__Collected data__
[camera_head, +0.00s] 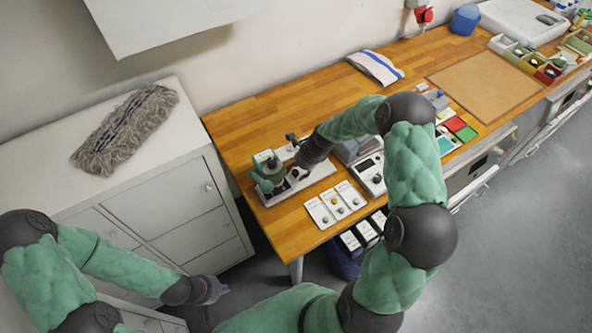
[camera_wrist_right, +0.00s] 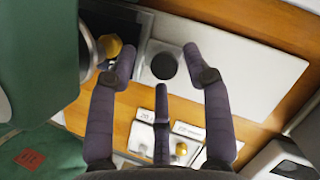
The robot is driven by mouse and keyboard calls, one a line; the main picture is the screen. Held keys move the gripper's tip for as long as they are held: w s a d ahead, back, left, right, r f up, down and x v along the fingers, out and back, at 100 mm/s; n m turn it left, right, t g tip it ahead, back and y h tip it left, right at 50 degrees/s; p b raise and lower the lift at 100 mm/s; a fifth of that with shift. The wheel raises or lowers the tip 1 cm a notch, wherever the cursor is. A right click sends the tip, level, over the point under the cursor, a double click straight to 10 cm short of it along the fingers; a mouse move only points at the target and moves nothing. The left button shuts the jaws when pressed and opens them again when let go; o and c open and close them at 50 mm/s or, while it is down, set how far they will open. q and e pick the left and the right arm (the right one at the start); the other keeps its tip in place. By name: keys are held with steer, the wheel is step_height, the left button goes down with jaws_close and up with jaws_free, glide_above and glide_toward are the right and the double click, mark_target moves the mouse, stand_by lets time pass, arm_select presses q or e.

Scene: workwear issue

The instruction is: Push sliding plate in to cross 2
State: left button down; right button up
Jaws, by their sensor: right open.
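A green press-like machine (camera_head: 266,172) stands on a pale base plate (camera_head: 322,172) at the near left end of the wooden table. In the right wrist view the green machine (camera_wrist_right: 40,60) fills the left side. A light plate with a dark round piece (camera_wrist_right: 163,66), probably the sliding plate, lies beside it. My right gripper (camera_wrist_right: 160,56) is open, its fingers spread around the dark round piece; contact cannot be told. In the head view the right gripper (camera_head: 299,166) is beside the machine. My left gripper (camera_head: 214,289) hangs low, away from the table. I cannot make out a cross 2.
Several white cards with knobs (camera_head: 337,206) lie at the table's front edge. A grey device (camera_head: 369,172) stands right of the base plate. A folded cloth (camera_head: 375,67) lies at the back. A white cabinet (camera_head: 140,175) with a mop head stands left. The table behind the machine is clear.

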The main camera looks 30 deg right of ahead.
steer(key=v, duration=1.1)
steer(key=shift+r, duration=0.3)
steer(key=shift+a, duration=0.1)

__Exercise goal__
Restate the whole listing above exactly, except for its images.

__Finished answer__
[camera_head, +0.00s] 
[camera_wrist_right, +0.00s] 
The robot is driven by mouse and keyboard calls, one a line; the main picture is the screen. Held keys move the gripper's tip for as long as they are held: w s a d ahead, back, left, right, r f up, down and x v along the fingers, out and back, at 100 mm/s; n m turn it left, right, t g tip it ahead, back and y h tip it left, right at 50 degrees/s; p b raise and lower the lift at 100 mm/s; a fifth of that with shift. The wheel raises or lowers the tip 1 cm a notch, wherever the cursor is. A right click sends the tip, level, over the point under the cursor, a double click straight to 10 cm short of it along the fingers; a mouse move only points at the target and moves nothing. The left button shuts the jaws when pressed and opens them again when let go; o and c open and close them at 50 mm/s or, while it is down, set how far they will open. q and e pick the left and the right arm (the right one at the start); the other keeps its tip in place. By name: keys are held with steer, the wheel is step_height, the left button goes down with jaws_close and up with jaws_free, glide_above and glide_toward are the right and the double click, mark_target moves the mouse, stand_by lets time pass, arm_select presses q or e.

Scene: workwear issue

The instruction is: Push sliding plate in to cross 2
State: left button down; right button up
Jaws, by their sensor: right open.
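A green press-like machine (camera_head: 266,172) stands on a pale base plate (camera_head: 322,172) at the near left end of the wooden table. In the right wrist view the green machine (camera_wrist_right: 40,60) fills the left side. A light plate with a dark round piece (camera_wrist_right: 163,66), probably the sliding plate, lies beside it. My right gripper (camera_wrist_right: 160,56) is open, its fingers spread around the dark round piece; contact cannot be told. In the head view the right gripper (camera_head: 299,166) is beside the machine. My left gripper (camera_head: 214,289) hangs low, away from the table. I cannot make out a cross 2.
Several white cards with knobs (camera_head: 337,206) lie at the table's front edge. A grey device (camera_head: 369,172) stands right of the base plate. A folded cloth (camera_head: 375,67) lies at the back. A white cabinet (camera_head: 140,175) with a mop head stands left. The table behind the machine is clear.

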The main camera looks 30 deg right of ahead.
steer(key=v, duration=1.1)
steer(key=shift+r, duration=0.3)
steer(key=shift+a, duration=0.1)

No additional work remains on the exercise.